J’ai conscience que cela peut paraître indécent de le dire si posément mais je l’avoue tout net : je ne suis pas en crise, et autour de moi je ne vois personne vraiment « en crise ». Ou bien je ne sors pas assez de chez moi ? Mais cette « crise », censée être la pire depuis 1929, je lui trouve pâle mine. A côté, les photos d’Américains du siècle dernier en noir et blanc ont tout de même plus de gueule. Cette crise, « qui devra amener inexorablement à poser la question de la réforme du capitalisme » (est-ce que les journaux qui écrivent ça le croient vraiment ?), me donne plutôt l’impression que tout va continuer comme avant. Que « la crise » est simplement la couleur de fond de ces 3 ou 4 années, comme la mode a ses saisons.

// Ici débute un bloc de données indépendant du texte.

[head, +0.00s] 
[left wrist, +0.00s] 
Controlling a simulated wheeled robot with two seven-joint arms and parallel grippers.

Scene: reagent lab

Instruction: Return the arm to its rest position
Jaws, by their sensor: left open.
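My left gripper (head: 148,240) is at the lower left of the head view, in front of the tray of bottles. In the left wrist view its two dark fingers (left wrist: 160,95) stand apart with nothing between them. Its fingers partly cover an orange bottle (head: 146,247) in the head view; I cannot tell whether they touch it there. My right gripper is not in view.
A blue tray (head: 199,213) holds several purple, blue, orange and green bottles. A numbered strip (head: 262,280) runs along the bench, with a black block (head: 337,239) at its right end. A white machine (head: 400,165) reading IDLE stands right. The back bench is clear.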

Bientôt il faudra changer le disque. 

Alors bonne année ! Avec une petite pensée pour ceux qui seraient vraiment dans la panade…

Trente-et-un décembre

Le 31 décembre, avec son sempiternel réveillon qui revient impitoyablement, est toujours l’occasion d’observer cette curieuse dynamique : l’homme est lui-même à l’origine de ses soucis et nous sommes les artisans de notre malheur.

Car le 31, tout le monde s’accorde à dire que c’est une tannée, une obligation qui nous est infligée annuellement, que d’une part il y a le souci de trouver son 31, de s’inquiéter d’en prévoir un, et d’autre part la garantie d’une soirée poussive, d’une fête plus ou moins ratée. Et malgré ce constat unanime, chacun continue à s’y plier, à se coller un réveillon année après année. Ça ne vient à l’idée de personne de se dire « merde le 31 ! ». Pas de réveillon. Soirée chez moi, à lire ou regarder la télé. Coucher à 23 h 30, et on attendra demain pour dire bonne année. Non, au lieu de ça, tout le monde s’oblige. Toute la vie jusqu’à ce que mort s’ensuive. Toute la vie, tout le monde s’attèle à faire une chose qu’au fond il n’a pas envie de faire. Et avec le sourire !

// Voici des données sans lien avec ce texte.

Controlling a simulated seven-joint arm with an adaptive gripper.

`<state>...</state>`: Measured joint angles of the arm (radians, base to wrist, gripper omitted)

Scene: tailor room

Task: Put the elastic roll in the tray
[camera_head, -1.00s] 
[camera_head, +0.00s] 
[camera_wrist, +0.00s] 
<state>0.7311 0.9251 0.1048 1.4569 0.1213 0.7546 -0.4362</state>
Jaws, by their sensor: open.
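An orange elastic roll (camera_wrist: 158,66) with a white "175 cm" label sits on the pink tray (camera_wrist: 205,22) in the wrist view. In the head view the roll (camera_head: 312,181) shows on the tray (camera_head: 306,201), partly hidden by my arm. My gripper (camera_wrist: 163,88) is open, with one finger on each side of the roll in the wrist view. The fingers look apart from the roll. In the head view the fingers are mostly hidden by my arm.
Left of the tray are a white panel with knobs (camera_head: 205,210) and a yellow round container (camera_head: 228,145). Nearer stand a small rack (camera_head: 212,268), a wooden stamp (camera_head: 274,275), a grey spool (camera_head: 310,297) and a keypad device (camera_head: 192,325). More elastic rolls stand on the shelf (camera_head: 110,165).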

A lire : Houppeland de Tronchet

Nous avons là le mécanisme qui entraîne la plupart des situations dont nous nous plaignons : à de nombreux égards nous sommes les architectes de notre malheur. Les gardiens et les animateurs de notre malheur. Il n’y a qu’à voir l’énergie faramineuse que nous déployons chaque jour pour nous lever, et nous relever. Pour nous motiver, pour nous convaincre, pour repartir, pour reproduire les mêmes gestes. Pour remplir les formalités et les obligations. Tous les jours nous faisons des pieds et des mains pour nous maintenir dans le train-train que l’on prétend détester. Pour qu’il ait une suite, un lendemain, puis un autre, puis un autre…

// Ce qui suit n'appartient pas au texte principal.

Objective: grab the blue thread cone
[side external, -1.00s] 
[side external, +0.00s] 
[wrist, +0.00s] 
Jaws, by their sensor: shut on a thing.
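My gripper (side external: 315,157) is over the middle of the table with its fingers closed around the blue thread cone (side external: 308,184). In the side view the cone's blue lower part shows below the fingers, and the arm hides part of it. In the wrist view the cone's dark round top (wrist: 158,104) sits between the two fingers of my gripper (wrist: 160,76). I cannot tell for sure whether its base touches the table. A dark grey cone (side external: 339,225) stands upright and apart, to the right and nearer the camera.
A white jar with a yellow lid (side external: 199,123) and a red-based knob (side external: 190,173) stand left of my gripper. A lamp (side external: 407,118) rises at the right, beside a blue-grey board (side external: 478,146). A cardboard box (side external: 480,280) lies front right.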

Nous sommes coupables de cela : de notre attentisme, de notre passivité, mais aussi et surtout de notre persévérance et de notre pugnacité à entretenir cela. Changer semble souvent au-delà de nos forces mais en réalité c’est continuer qui demande l’effort le plus persistant et en fin de compte le plus coûteux.

Imaginez un instant que l’on déploie la même énergie à faire ce qui nous plait. Autant d’heures et d’efforts à ramer dans notre sens. Que de réalisations !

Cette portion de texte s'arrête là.